Es ist immer wieder schade, wen nein grundsätzlich guter Gedanke im Keim erstickt wird. Die Idee, ein Videospiel über das Dasein als Motorradgang-Mitglied zu machen, ist sicherlich grundsätzlich erst einmal gar nicht so verkehrt. Um hier bei dann allerdings punkten zu können, erwarte ich neben handwerklich halbwegs brauchbarem Material vor allem eines, denn danach schreit dieses Genre ja förmlich: ein Open World-Spiel. RIDE TO HELL – RETRIBUTION präsentiert euch ein technisch mäßig durchwachsenes Spiel, bei dem ihr mehr oder weniger geradlinig auf euer großes Ziel hinsteuert.
Ihr seid Jake Conway, gerade frisch aus dem Vietnam-Krieg zurückgekehrt und habt euch noch gar nicht wieder richtig ins Zivilleben eingefunden, als euer jübngerer Bruder von der Motorrad-Bande „The Devil´s Hand“ umgebracht wird, weil er die Farben von „Retribution“ trägt, einem Motorradclub, dem euer Vater früher angehört hat.
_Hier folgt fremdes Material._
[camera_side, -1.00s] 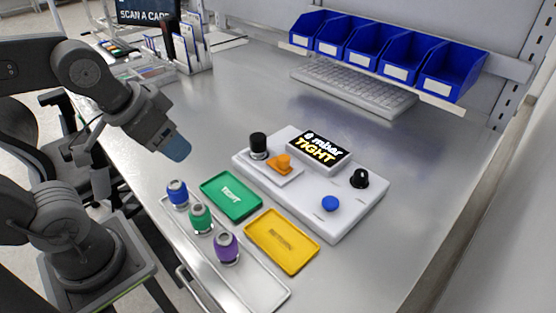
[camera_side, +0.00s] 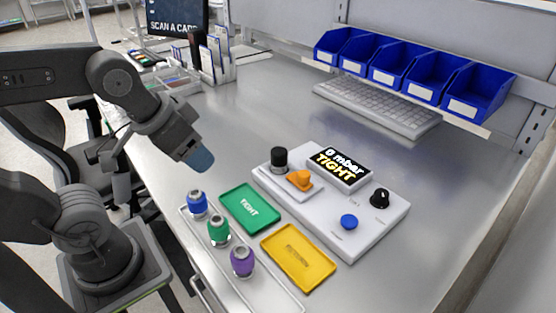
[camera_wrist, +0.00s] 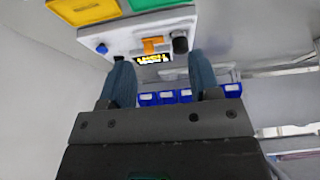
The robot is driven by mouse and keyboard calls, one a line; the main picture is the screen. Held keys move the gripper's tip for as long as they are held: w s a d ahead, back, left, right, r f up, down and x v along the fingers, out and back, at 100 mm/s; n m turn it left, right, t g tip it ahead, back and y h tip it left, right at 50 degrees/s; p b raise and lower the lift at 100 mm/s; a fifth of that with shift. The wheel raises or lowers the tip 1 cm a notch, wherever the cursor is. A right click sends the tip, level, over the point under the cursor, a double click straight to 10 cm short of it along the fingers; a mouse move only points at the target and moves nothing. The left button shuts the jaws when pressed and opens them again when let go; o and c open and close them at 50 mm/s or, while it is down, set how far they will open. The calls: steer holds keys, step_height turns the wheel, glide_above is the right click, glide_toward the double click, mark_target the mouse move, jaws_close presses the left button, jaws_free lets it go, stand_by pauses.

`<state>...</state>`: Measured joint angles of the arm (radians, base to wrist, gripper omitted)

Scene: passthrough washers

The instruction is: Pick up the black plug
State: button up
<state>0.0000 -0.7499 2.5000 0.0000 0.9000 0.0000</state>
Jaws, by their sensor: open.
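The black plug (camera_side: 279,157) is a short black cylinder with a pale metal base. It stands upright at the back left of the white test unit, beside an orange clamp (camera_side: 300,180). In the wrist view the black plug (camera_wrist: 180,45) is a dark shape near the right fingertip in the picture, though well beyond it. My gripper (camera_side: 202,160) has blue fingertips and hangs in the air to the left of the unit, apart from the plug. In the wrist view my gripper (camera_wrist: 159,63) is open, with nothing between its fingers.
The white test unit (camera_side: 378,228) has a display reading TIGHT (camera_side: 339,166), a black knob (camera_side: 380,197) and a blue button (camera_side: 348,222). Green (camera_side: 250,209) and yellow (camera_side: 298,257) trays lie in front. Blue (camera_side: 197,203), green (camera_side: 219,230) and purple (camera_side: 243,261) plugs stand nearby.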

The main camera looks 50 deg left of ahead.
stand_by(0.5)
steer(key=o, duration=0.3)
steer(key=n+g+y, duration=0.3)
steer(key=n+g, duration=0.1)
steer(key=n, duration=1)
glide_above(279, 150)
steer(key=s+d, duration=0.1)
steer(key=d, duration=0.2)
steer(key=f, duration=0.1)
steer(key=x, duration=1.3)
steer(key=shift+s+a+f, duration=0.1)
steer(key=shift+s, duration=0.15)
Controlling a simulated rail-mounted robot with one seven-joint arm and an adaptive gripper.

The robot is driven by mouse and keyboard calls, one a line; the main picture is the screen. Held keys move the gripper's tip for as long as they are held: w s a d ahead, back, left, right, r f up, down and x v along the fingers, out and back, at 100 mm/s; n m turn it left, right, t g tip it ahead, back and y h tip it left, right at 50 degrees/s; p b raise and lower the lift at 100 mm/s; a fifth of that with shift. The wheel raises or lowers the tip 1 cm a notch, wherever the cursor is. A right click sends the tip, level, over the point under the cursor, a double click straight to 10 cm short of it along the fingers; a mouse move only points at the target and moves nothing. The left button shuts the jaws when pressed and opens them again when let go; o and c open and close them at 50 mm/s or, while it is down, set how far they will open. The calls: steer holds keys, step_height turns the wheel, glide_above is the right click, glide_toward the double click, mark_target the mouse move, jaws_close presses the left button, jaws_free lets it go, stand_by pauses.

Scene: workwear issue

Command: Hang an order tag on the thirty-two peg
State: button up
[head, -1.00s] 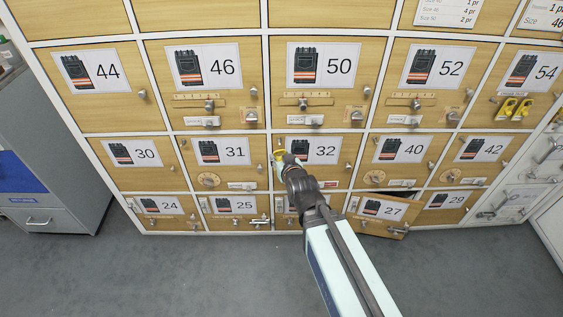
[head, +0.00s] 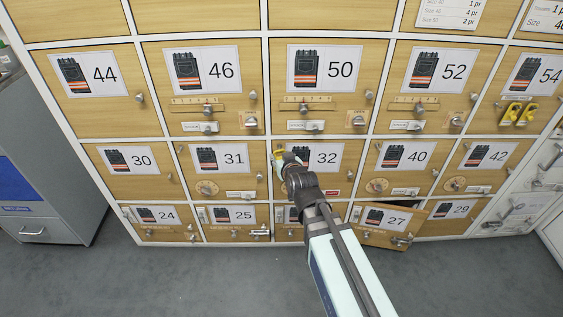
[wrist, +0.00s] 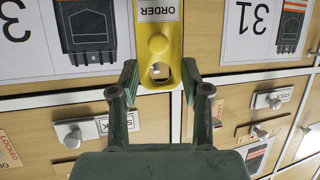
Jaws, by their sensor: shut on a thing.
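My gripper (head: 285,163) is in front of the left part of the thirty-two door (head: 345,178). It is shut on a yellow order tag (head: 279,160). In the wrist view the tag (wrist: 174,52) is upside down, with a white ORDER label, a round yellow knob and a hole. The fingers (wrist: 160,82) are at its two side edges, near the end with the hole. Something small and pale shows through the hole; I cannot tell whether it is the peg. The thirty-two peg is not clearly seen in the head view, where the gripper and tag cover that area.
Two yellow tags (head: 518,114) hang on the 54 door at the right. The 27 door (head: 393,224) stands ajar below right of my gripper. Knobs, latches and label plates stick out from neighbouring doors. A grey cabinet (head: 60,175) stands at the left; the floor (head: 190,285) is clear.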

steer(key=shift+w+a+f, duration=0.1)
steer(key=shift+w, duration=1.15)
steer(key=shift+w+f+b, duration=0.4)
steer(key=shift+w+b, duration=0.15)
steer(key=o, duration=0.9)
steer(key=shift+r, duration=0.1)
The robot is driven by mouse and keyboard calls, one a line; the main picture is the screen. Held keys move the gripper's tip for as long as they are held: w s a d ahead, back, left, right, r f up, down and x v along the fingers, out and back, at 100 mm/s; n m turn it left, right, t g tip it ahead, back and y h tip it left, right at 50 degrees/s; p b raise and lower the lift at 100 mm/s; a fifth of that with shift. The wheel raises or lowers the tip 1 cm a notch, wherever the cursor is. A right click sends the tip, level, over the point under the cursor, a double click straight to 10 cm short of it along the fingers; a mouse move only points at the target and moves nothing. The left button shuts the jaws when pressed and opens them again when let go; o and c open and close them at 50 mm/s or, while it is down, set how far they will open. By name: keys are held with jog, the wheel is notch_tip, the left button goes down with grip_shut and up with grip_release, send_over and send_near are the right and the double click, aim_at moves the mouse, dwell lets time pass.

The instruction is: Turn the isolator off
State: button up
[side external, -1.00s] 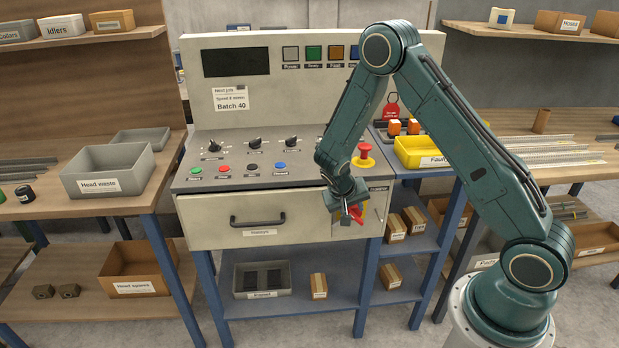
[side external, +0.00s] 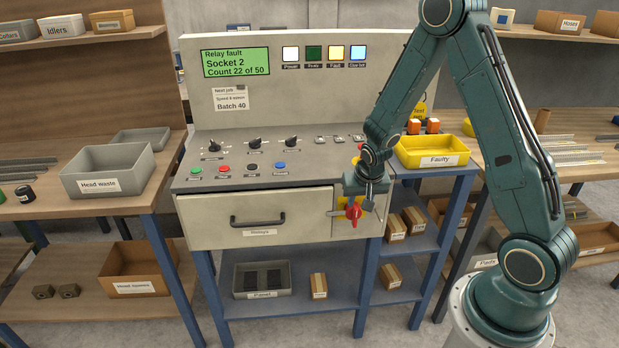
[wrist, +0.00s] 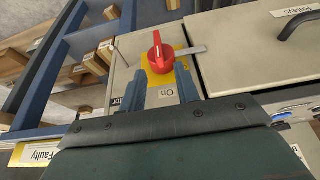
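The isolator's red handle (side external: 353,212) is on a yellow plate at the right end of the console front. In the wrist view the handle (wrist: 159,53) lies in line with an "On" label (wrist: 168,92), and a grey bar (wrist: 190,50) sticks out beside it. My gripper (side external: 367,193) is just above the handle in the side view. In the wrist view its two fingers are apart and empty (wrist: 162,86), with the handle just beyond their tips. The console display (side external: 235,62) is lit and reads "Relay fault, Socket 2, Count 22 of 50". The Power, Fault and blue lamps are lit.
A closed drawer (side external: 262,218) with a dark handle is left of the isolator. Knobs and coloured buttons line the console top (side external: 300,165). A yellow "Faulty" tray (side external: 432,152) stands to the right. Boxes (side external: 395,228) sit on the shelves below right.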

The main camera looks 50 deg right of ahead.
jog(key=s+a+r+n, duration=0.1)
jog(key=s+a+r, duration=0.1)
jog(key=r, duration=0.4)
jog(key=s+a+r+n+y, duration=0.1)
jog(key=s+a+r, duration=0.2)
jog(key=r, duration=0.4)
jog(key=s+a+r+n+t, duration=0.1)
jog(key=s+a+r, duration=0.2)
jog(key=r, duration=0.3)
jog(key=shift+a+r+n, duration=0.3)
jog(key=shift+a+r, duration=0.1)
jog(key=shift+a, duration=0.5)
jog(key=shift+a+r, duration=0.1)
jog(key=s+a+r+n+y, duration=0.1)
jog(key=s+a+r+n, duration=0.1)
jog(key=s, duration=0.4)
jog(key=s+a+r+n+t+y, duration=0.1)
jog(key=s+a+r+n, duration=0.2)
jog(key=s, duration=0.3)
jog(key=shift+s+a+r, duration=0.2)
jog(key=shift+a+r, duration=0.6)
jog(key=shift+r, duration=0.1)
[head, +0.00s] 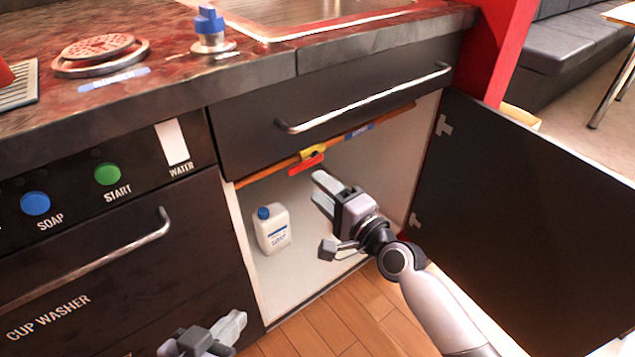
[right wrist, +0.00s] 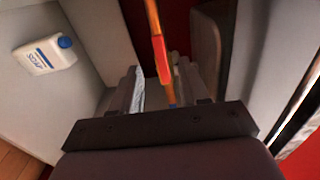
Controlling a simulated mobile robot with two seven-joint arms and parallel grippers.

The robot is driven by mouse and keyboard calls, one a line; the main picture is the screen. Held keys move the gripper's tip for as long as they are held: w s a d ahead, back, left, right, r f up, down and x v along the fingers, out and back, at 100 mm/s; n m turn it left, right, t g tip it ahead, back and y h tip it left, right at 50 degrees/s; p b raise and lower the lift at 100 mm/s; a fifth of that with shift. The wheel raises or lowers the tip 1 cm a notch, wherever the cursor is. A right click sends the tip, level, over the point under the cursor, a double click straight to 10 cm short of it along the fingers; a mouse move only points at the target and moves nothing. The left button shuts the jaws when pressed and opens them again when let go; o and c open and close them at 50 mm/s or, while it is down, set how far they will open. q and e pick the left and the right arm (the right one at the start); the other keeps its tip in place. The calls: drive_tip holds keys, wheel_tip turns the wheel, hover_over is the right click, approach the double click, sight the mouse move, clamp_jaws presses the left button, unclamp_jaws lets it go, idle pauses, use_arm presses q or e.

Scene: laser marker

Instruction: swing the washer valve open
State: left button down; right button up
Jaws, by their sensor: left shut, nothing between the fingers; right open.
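The washer valve has a yellow body (head: 313,152) and a red handle (head: 304,165). It sits on a copper pipe (head: 262,173) at the top of the open cabinet under the sink. The handle appears to lie roughly along the pipe. My right gripper (head: 320,190) is open and empty inside the cabinet opening, below and slightly right of the handle in the head view. In the right wrist view the red handle (right wrist: 163,68) shows ahead between the two fingers (right wrist: 157,88), apart from them as far as I can tell. My left gripper (head: 238,322) is shut and empty, low before the cup washer.
A white bottle with a blue cap (head: 273,230) stands on the cabinet floor at left; it also shows in the right wrist view (right wrist: 45,55). The dark cabinet door (head: 530,215) stands open at right. A drawer with a bar handle (head: 365,98) overhangs the valve.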

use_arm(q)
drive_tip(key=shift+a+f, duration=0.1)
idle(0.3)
Ihr selbst könnt ihm nicht mehr rechtzeitig zu Hilfe eilen und fangt euch stattdessen auch noch eine Kugel ein. Rasend vor Wut schwört ihr eurem Onkel Mack, dass ihr „The Devil´s Hand“ in Eigenjustiz zur Strecke bringen werdet für dieses Verbrechen, und so macht ihr euch mit einem Motorrad auf Rachefeldzug…
Doch bevor ihr überhaupt wisst, worum es geht, fahrt ihr erst einmal durch die Gegend, steht kurz darauf an einer fest montierten Doppel-MG und schießt auf Gegner, fahrt ebenso unvermittelt wieder Motorrad, prügelt euch plötzlich mit einem Typen, um dann wenig später in einer Videoszene auf jemand anderen zu schießen… Soll das ein inhaltlich völlig unabhängiges Tutorial sein? Sozusagen die Essenz dessen, was im Spiel noch auf euch zukommen mag? Wahrscheinlich ja, denn gemessen an dem, was hinterher passiert, wäre hier noch die Gelegenheit gewesen, das Spiel unbeschadet wieder aus der Konsole zu nehmen. Aber es soll anders kommen.
Von hier an schickt euch RIDE TO HELL – RETRIBUTION nämlich nach und nach von einem Gangmitglied zum nächsten, wobei das Spiel in drei-vier unterschiedliche Sequenzen unterteilt werden kann: ihr fahrt mit eurem Bike von A nach B und tötet auf der Strecke euch angreifende Motorradrocker, ihr kommt bei B an und a: prügelt euch mit stumpf auf euch zueilenden Clon-Gegnern b: erschießt stumpf auf euch zueilende Clon-Gegner, ihr besiegt in einem Bossfight das jeweilige Haupt-Gangmitglied, ihr fahrt von B nach A, tötet auf der Strecke angreifende Motorradrocker und vertickt anschließend die erbeuteten Drogen, um euren Geldbeutel aufzubessern, damit ihr euch Waffen- oder Fertigkeiten-Upgrades leisten könnt. Unter Umständen müsst ihr in diesem Ablauf noch zwischenzeitliche Nebenaufgaben erledigen, um in der Hauptmission voran zu kommen, die laufen aber genauso ab. Die Story lässt euch in unregelmäßigen Abständen mit irgendwelchen heißen Bräuten im Bett landen, da gibt es dann allerdings nicht wirklich was zu sehen…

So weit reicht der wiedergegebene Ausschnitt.